Quando um pacto silencioso é um sinal de alerta para toda a sociedade
Jessé Souza*
Por longos anos, a Penitenciária Agrícola de Monte Cristo (Pamc) ficou conhecida por ter se tornado uma “colônia de férias para bandidos”, onde havia feira-livre nos corredores e no pátio, com comércio não apenas de comida, mas também de bebidas e drogas ilícitas, além de uma imensa favela construída pelos próprios presos para escapa não apenas da superlotação, mas também para esconder ilícitos.
Tudo isso só foi possível porque havia um pacto informal entre os bandidos chefes de alas, os quais compuseram o primeiro crime organizado intramuros no Estado e que mantinham acordos com as autoridades que comandavam o sistema prisional.

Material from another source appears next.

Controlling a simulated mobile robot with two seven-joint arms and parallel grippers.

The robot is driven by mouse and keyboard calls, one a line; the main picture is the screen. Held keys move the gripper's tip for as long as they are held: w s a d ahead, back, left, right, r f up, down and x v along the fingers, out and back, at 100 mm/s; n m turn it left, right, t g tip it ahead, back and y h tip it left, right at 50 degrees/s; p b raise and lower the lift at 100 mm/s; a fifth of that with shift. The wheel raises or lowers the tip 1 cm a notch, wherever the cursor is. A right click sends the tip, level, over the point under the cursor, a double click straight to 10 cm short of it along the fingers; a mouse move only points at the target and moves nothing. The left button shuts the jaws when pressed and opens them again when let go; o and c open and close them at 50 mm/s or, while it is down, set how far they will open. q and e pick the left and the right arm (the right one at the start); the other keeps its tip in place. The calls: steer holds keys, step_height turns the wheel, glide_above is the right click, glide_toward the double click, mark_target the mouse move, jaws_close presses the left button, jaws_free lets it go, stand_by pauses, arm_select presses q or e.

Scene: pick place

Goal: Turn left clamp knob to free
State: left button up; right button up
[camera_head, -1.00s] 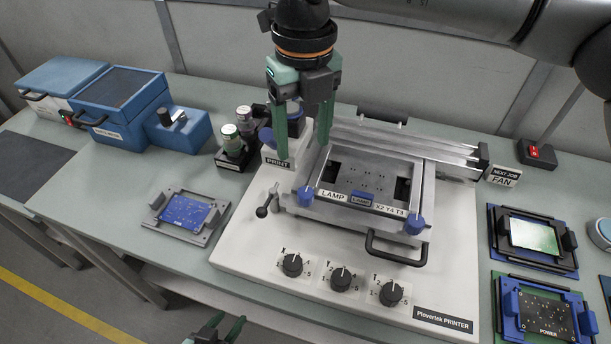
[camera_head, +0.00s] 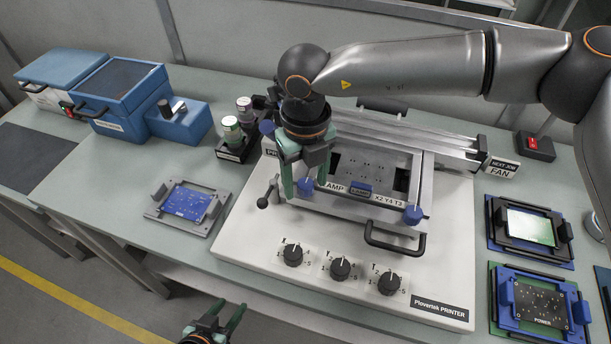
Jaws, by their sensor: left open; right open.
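The printer (camera_head: 240,255) is a white machine with a metal frame at its centre. The left clamp knob (camera_head: 305,187) is blue and sits at the frame's front left corner, partly covered by my right gripper. My right gripper (camera_head: 307,188) points down and is open, with one green finger on each side of this knob; whether they touch it I cannot tell. The right clamp knob (camera_head: 412,215), also blue, is at the frame's front right corner. My left gripper (camera_head: 229,308) is open and empty, low at the bottom edge in front of the table.
A small lever (camera_head: 265,200) stands just left of the left knob. Three black dials (camera_head: 340,269) and a black handle (camera_head: 395,243) are in front. A blue board (camera_head: 187,203) lies in a grey holder (camera_head: 222,212) at left. Board holders (camera_head: 503,270) are at right.

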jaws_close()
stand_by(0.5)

E por isso não haviam rebeliões ou fugas, pois, se estava bem para as autoridades também deveria estar bem para as lideranças dos presos. E vice-versa.
Foi assim até o Estado tentar retomar o controle do vergonhoso sistema prisional, dominado por máfias, quando a situação já escapava a qualquer tipo de controle e o crime passou a ser organizado. Foi preciso federalizar o sistema prisional e extirpar os acordos informais entre agentes do Estado e as lideranças de presidiários. Até chegarmos aqui, houve muita fuga, rebeliões e chacinas.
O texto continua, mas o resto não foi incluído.